Ainsi, la France n’entend pas avoir recours à des structures de défaisance pour assainir le bilan de ses établissements financiers en cantonnant leurs actifs toxiques, alors que des pays comme la Grande-Bretagne, les Pays-Bas et l’Allemagne sont demandeurs. Il n’y aura donc pas de plan financier européen, au grand dépit des pays d’Europe centrale, dont l’essor économique récent suppose des gages de fragilité. Le président de la Commission européenne, Jose Manuel Barroso, a fait état pour sa part d’un accord pour que les aides publiques aux grandes banques ne débouchent pas sur des restrictions pour les prêts de leurs filiales dans les pays d’Europe centrale et de l’Est. Dans les faits, l’idée d’un plan global pour venir en aide à ces pays a rapidement été écartée.

J’ai vraiment senti un sentiment de solidarité et de responsabilité envers eux, a déclaré José Manuel Barroso. Rejetant la demande d’aide spécifique formulée par la Hongrie, les chefs d’État et de gouvernement ont estimé que la situation de chaque pays était différente et nécessitait par voie de conséquence un traitement adapté. Ils ont chargé la Banque européenne pour la reconstruction et le développement (BERD) et la Banque mondiale d’accroître leur soutien aux économies les plus fragilisées en augmentant, si possible, le prêt de 24,5 milliards d’euros déjà débloqué en leur faveur. Ils se sont également montrés ouverts à l’idée de procédures d’adhésion à l’euro accélérées, ce que réclament ouvertement la Hongrie et la Pologne.

Bref.
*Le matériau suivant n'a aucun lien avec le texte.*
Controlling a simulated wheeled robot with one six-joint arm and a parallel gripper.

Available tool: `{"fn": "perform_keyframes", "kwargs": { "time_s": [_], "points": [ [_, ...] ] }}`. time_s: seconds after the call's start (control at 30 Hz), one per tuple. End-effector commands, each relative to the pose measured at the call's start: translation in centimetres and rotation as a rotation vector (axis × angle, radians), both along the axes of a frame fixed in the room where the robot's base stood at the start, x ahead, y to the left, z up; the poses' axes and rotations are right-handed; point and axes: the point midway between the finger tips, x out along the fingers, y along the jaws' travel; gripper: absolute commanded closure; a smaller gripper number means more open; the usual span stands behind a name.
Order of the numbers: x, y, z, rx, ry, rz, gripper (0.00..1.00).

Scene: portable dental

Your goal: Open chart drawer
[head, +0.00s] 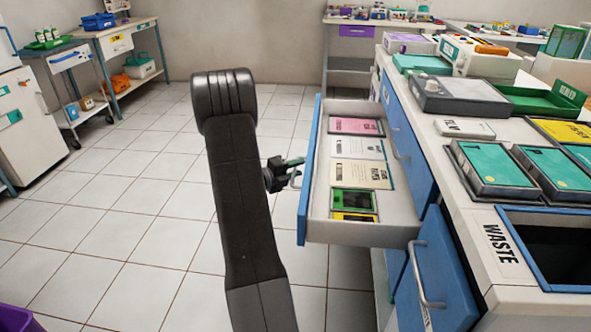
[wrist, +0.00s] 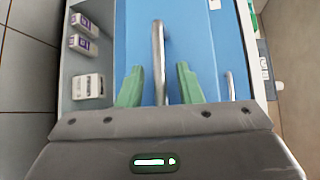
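The chart drawer (head: 312,165) with a blue front stands pulled out from the counter in the head view. Pink and pale printed sheets and a green-framed item lie inside it. My gripper (head: 292,174) is at the outer side of the drawer front, partly hidden by my own dark arm. In the wrist view my gripper's green fingers (wrist: 158,88) stand one on each side of the metal bar handle (wrist: 158,45), with a gap visible on both sides. The blue drawer front (wrist: 195,40) lies behind the handle.
Below the drawer, a blue door with a metal handle (head: 420,275) stands at the right. The counter (head: 455,160) above carries trays, boxes and a waste opening (head: 560,250). Open tiled floor (head: 130,210) lies left of the drawer. Small boxes (wrist: 85,45) show beside the front.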

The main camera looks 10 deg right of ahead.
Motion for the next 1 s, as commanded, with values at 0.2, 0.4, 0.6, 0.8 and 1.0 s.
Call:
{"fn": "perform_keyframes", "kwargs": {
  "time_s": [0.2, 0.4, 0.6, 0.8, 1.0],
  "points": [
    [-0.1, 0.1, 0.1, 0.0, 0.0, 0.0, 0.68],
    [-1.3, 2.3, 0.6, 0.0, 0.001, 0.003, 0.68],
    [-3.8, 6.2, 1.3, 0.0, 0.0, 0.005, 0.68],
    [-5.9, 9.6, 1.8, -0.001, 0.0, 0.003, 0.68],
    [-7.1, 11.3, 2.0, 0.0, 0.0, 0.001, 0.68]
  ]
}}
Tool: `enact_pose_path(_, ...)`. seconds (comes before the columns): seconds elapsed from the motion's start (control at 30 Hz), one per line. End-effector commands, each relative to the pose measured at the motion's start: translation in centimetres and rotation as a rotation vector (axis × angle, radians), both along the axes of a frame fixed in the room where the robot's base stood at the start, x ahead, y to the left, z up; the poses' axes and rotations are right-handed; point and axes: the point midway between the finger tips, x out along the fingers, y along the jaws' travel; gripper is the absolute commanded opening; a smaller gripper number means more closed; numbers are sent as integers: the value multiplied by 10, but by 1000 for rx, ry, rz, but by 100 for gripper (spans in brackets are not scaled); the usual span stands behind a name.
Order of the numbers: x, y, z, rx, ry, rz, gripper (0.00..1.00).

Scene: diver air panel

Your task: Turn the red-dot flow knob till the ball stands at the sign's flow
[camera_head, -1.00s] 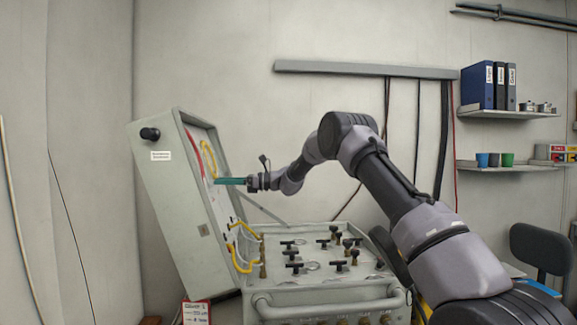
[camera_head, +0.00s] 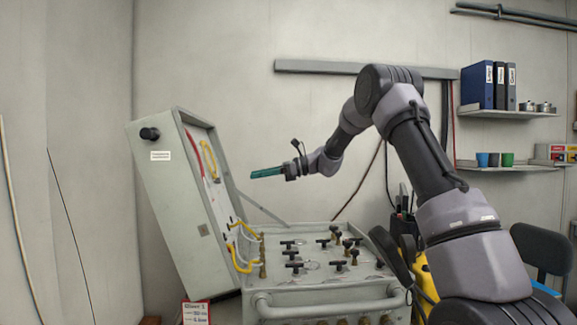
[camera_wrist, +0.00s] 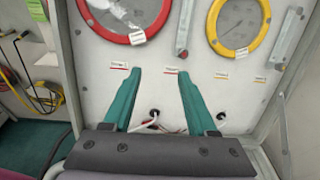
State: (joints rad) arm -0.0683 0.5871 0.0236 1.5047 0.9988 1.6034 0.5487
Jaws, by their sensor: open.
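My gripper (camera_head: 268,172) has teal fingers and hangs in the air right of the open case lid in the head view. In the wrist view my gripper (camera_wrist: 158,73) is open and empty, its fingers spread before a pale panel (camera_wrist: 205,95). A flow tube (camera_wrist: 184,28) stands beside the red-ringed gauge (camera_wrist: 125,15). Small labels with red marks (camera_wrist: 118,65) lie below it. I cannot make out the ball or clearly identify the red-dot flow knob. A red-edged sign (camera_head: 196,313) stands low at the case's left; its writing is too small to read.
A yellow-ringed gauge (camera_wrist: 240,22) and a second tube (camera_wrist: 287,38) are at the panel's right. Yellow hoses (camera_head: 243,256) hang at the lid's lower edge. The lower case (camera_head: 335,293) carries several black T-handles (camera_head: 289,252). Open air lies above it.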

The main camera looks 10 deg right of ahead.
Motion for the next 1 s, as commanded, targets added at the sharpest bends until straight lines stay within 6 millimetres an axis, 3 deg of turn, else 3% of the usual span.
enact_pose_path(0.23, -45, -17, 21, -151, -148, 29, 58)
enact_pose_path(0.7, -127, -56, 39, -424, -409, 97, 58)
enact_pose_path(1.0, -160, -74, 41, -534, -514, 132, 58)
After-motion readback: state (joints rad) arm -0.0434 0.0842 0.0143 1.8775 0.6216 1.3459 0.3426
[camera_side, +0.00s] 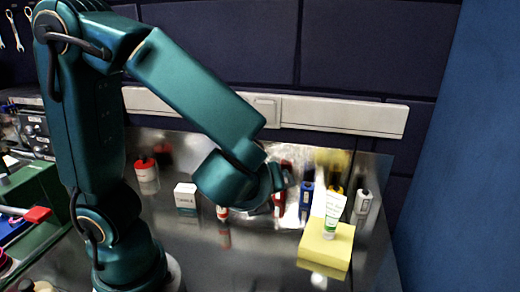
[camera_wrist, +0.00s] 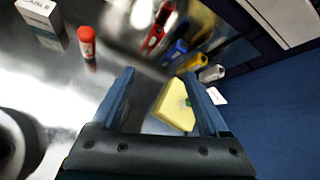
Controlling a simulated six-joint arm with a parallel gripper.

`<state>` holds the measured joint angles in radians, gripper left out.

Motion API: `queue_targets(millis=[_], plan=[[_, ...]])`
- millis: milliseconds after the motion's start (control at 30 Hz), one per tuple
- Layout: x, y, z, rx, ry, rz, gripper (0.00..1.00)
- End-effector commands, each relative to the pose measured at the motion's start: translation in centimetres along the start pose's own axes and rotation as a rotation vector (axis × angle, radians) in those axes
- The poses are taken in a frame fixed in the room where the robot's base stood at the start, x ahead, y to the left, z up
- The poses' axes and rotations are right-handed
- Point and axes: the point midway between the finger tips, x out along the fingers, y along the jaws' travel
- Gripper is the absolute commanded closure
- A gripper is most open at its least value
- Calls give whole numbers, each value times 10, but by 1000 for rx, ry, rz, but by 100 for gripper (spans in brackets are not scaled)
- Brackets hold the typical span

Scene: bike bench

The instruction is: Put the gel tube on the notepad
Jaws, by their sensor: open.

Dès lors qu’il s’agit de se mettre à construire quelque chose pour l’avenir, la construction européenne cale, et chacun de s’en retourner chez soi content de n’avoir touché à rien, pourvu que rien ne change dans ce monde merveilleux qui bascule dans la catastrophe. Heureusement, le libéralisme est en elle-même une idée assez forte pour triompher d’elle-même !

 

 


Si chacun tient à l’œil les nations limitrophes,
L’entente est mal barrée avec de tels gérants !
Tous se sont bien nourris de vrais édulcorants
Si sûrs d’eux d’éviter un jour les catastrophes.

Entraînés à se faire entre eux des apostrophes,
Ils font sans le vouloir des complots aberrants,
Pour nous dire après coup des propos effarants
Et des appels vibrants dont on a lu les strophes !

Les jeux n’ont plus de mise avec ces bateleurs,
Mais gare ici quand vous refusez leurs valeurs,
Car ils vous faut après les adopter quand même.

Le grand manège est sans répit tambour battant
Mené, si bien qu’un jour l’idiot qui fait carême
N’a rien compris, s’il n’en a pas demandé tant !

 

Avec AFP, Reuters et Pif-Gadget.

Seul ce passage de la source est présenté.